Le mérite de la plainte

[68]        Relativement au mérite de la plainte, résumons d’abord la situation en mentionnant qu’alors que la plaignante invoque qu’en agissant tel qu’il lui est reproché, l’intimé a commis (en deux occasions) une faute déontologique, ce dernier soutient qu’il a eu un comportement tout à fait légal, a respecté en tous points le contrat intervenu avec sa cliente et n’a rien à se reprocher.

[69]        Selon ce dernier, l’entente convenue avec sa cliente tombe sous l’égide de l’article 1451 du Code civil du Québec qui traite de la simulation et en y donnant suite, il n’a commis aucune faute.

[70]        Avec égard, le comité ne souscrit pas à ce point de vue.

[71]        Alors que, dans le but de satisfaire aux demandes de sa cliente (et possiblement d’assurer une certaine visibilité à son entreprise), l’intimé a procédé « de facto » à une avance de fonds ou à une forme de prêt temporaire à l’endroit de la Coop, les notes d’honoraires qu’il a fait tenir à cette dernière afin d’être remboursé ont « dénaturé ou transformé » lesdites « avances de fonds » ou « prêts temporaires » en services professionnels rendus.

[72]        L’intimé a convenu avec les dirigeants de celle-ci, de transmettre à la Coop, des factures d’honoraires pour de « soi-disant » services professionnels (rendus en tant que représentant) alors que lesdites factures visaient en réalité à obtenir le remboursement de sommes « avancées » pour le paiement de commandites.

[73]        Bien que la preuve ne révèle aucunement qu’il ait été animé d’intentions malveillantes, en agissant selon l’entente P-3, l’intimé a, de l’avis du comité, commis les fautes déontologiques qui lui sont reprochées.

[74]        S’il est vrai que la « façon de faire » convenue ne pouvait être destinée à tromper la Coop, puisqu’elle avait participé au contrat et l’avait signé, les factures ou notes d’honoraires en cause étaient susceptibles de tromper les tiers ou de les induire en erreur.

[75]        Elles pouvaient, sinon allaient, avoir pour conséquence que les transactions seraient inscrites incorrectement aux livres et/ou aux états financiers de la Coop. Le montant total des commandites défrayées par cette dernière risquait d’y apparaître moindre alors que les honoraires professionnels versés risquaient d’y apparaître supérieurs à la réalité.

[76]        Bien qu’aucune preuve à cet égard n’ait été présentée au comité, il ne peut être totalement exclu que la Coop et/ou ses dirigeants pouvaient avoir un quelconque intérêt à camoufler la « réalité » des choses.

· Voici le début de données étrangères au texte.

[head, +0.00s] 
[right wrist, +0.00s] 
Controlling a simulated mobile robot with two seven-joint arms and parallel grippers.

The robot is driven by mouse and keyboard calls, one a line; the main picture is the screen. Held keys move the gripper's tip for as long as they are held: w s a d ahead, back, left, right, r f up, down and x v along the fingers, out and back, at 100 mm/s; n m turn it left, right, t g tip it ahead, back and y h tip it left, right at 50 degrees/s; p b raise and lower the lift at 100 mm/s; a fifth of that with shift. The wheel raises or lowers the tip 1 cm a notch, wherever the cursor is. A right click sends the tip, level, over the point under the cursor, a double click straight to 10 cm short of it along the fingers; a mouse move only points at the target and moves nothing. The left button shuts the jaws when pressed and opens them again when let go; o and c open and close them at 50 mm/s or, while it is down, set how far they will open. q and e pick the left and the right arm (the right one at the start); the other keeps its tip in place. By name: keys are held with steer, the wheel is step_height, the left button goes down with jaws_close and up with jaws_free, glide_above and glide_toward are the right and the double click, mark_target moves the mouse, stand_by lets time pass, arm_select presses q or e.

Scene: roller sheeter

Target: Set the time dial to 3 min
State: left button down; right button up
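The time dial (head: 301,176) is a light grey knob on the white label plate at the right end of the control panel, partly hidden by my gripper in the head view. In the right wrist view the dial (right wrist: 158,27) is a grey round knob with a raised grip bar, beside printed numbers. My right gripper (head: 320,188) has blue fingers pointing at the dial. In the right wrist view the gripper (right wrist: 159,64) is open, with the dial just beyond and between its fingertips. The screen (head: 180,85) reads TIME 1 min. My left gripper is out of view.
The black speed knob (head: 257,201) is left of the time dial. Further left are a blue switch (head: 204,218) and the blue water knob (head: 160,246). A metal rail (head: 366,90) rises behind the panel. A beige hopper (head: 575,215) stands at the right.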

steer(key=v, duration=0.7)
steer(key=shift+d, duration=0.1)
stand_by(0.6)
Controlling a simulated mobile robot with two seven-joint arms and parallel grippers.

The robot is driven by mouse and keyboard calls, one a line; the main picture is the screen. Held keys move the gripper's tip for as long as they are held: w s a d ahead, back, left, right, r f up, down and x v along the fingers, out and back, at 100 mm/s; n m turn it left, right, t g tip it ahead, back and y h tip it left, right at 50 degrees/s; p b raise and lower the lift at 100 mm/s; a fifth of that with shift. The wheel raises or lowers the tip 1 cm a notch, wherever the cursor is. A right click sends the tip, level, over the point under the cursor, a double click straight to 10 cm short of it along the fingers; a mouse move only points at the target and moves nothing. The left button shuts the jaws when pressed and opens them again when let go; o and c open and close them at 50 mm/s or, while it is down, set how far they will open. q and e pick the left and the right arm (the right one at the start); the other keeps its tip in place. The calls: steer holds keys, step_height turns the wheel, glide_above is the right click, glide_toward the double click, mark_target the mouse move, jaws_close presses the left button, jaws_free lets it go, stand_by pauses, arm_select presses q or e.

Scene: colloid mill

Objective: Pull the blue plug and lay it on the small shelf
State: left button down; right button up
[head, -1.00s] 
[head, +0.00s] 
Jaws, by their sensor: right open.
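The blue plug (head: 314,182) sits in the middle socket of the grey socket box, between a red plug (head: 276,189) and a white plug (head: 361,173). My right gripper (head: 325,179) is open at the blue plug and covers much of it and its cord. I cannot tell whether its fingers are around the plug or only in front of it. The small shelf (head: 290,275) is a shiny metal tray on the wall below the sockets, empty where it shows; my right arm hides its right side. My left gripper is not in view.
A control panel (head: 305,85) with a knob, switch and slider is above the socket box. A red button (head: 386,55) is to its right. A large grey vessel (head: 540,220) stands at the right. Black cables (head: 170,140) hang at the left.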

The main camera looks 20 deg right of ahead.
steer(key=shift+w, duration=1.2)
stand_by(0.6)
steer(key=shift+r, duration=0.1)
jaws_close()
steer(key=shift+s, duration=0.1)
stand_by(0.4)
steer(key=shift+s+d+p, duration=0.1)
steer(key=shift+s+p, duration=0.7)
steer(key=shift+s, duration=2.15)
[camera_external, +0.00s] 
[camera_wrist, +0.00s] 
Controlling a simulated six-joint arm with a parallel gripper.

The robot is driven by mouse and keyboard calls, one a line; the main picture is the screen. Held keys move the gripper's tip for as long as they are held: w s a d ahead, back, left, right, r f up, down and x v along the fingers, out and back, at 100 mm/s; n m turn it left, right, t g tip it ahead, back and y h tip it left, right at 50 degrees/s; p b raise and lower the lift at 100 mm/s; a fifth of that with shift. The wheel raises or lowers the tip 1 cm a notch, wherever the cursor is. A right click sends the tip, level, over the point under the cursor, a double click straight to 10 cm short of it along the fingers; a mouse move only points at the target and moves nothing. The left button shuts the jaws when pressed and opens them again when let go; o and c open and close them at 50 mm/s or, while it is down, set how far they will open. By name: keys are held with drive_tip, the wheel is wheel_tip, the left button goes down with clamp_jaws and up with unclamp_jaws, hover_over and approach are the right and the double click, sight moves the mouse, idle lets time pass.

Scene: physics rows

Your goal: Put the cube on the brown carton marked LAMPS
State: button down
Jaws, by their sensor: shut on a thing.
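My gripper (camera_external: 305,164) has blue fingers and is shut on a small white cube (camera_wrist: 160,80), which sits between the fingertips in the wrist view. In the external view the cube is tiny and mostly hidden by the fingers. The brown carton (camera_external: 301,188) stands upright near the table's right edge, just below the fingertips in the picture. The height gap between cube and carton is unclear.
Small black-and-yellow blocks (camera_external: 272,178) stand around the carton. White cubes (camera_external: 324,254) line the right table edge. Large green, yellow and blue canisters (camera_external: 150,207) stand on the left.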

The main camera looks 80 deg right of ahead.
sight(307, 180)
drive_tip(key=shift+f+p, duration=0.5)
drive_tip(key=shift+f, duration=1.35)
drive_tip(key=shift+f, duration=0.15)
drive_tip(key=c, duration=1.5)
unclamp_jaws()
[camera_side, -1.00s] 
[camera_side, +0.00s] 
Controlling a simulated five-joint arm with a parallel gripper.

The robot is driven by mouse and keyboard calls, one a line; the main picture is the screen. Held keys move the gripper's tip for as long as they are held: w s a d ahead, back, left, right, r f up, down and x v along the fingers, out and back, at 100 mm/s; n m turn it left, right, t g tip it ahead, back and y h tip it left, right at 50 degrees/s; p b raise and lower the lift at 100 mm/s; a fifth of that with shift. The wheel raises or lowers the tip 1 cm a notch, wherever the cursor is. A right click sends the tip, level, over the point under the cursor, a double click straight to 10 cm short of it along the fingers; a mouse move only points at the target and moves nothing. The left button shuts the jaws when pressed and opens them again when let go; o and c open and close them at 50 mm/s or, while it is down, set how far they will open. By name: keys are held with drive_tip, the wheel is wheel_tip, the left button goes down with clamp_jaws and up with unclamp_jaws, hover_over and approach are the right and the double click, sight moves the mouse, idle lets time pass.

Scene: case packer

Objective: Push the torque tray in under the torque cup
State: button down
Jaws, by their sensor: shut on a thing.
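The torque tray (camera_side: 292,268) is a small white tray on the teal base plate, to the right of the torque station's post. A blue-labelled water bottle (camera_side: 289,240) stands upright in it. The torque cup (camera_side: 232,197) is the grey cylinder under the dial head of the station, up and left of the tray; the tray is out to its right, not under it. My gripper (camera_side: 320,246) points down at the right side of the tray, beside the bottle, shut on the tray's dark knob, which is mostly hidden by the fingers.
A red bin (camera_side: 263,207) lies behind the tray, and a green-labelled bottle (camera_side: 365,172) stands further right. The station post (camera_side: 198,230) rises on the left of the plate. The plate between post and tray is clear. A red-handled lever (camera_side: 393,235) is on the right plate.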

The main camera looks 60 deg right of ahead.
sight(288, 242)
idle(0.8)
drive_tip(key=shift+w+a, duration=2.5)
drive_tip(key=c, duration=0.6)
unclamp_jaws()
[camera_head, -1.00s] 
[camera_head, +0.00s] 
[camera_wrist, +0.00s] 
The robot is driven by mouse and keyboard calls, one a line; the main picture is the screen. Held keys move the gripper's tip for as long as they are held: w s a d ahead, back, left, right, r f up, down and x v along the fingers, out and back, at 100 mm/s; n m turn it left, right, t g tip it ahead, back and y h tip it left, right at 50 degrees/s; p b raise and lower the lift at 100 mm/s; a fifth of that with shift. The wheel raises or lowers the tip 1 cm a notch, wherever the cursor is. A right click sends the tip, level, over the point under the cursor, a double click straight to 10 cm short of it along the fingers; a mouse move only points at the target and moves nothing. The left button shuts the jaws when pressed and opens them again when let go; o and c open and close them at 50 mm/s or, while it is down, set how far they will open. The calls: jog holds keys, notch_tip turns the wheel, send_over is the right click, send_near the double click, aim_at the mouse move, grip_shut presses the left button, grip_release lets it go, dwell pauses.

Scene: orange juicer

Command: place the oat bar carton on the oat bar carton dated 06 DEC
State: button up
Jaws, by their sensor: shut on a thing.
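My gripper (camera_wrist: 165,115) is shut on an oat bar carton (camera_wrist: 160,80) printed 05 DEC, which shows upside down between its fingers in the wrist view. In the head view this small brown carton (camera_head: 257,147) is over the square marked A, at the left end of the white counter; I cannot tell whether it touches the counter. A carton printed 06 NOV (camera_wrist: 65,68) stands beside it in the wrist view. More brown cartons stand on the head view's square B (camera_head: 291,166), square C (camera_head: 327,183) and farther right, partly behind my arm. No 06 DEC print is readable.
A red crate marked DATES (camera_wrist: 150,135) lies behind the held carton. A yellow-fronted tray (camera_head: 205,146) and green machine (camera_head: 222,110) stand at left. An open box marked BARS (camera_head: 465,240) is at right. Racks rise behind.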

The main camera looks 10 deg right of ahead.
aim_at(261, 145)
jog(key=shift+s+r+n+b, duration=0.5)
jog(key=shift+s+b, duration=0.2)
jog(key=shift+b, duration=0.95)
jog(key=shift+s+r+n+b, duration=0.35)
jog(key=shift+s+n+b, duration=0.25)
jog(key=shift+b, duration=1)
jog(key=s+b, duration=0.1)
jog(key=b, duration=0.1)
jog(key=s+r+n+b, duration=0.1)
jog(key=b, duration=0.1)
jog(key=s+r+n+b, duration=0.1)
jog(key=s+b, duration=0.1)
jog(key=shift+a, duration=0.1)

[77]        Quoi qu’il en soit, l’un des résultats projetés de l’entente P-3, et ce, même si elle ne visait pas à « permettre » à l’intimé de « profiter » de sa cliente, était que ce dernier lui facturerait faussement des services professionnels. De l’avis du comité, une telle entente porte atteinte aux règles déontologiques (de même qu’à l’image) de la profession.

[78]        Un professionnel ne doit en effet facturer à son client des honoraires professionnels que pour des services qu’il est légitimement en droit de lui réclamer et qu’il lui a réellement et authentiquement rendus.

[79]        En l’espèce, l’entente conclue par l’intimé avec sa cliente semble avoir été quelque chose comme : « Je te finance puis afin de récupérer les sommes avancées je te chargerai faussement des honoraires pour le même montant. » Et l’on peut se questionner à savoir pourquoi les parties n’ont pas inscrit au contrat la réalité des choses.

[80]        Même en l’absence d’intentions frauduleuses, le comité ne peut et ne doit pas souscrire au « mensonge » auquel l’intimé et les représentants de la Coop se sont prêtés dans l’entente P-3.

[81]        L’article 11 du Code de déontologie de la Chambre de la sécurité financière allégué au soutien de la plainte se lit comme suit :

« 11. Le représentant doit exercer ses activités avec intégrité. »

[82]        Le dictionnaire Petit Robert définit le terme intégrité notamment comme « vertu, pureté totale ».

[83]        Bien que le degré de faute peut varier énormément d’un cas à l’autre, un représentant qui fait tenir à son client une note d’honoraires professionnels sans fondement, qui ne reflète ni la réalité ni la vérité, pour des services qu’il n’a pas rendus, ou qu’il n’est pas en droit comme tels de lui réclamer, même s’il s’entend avec ce dernier pour agir de la sorte, ne se comporte pas avec intégrité.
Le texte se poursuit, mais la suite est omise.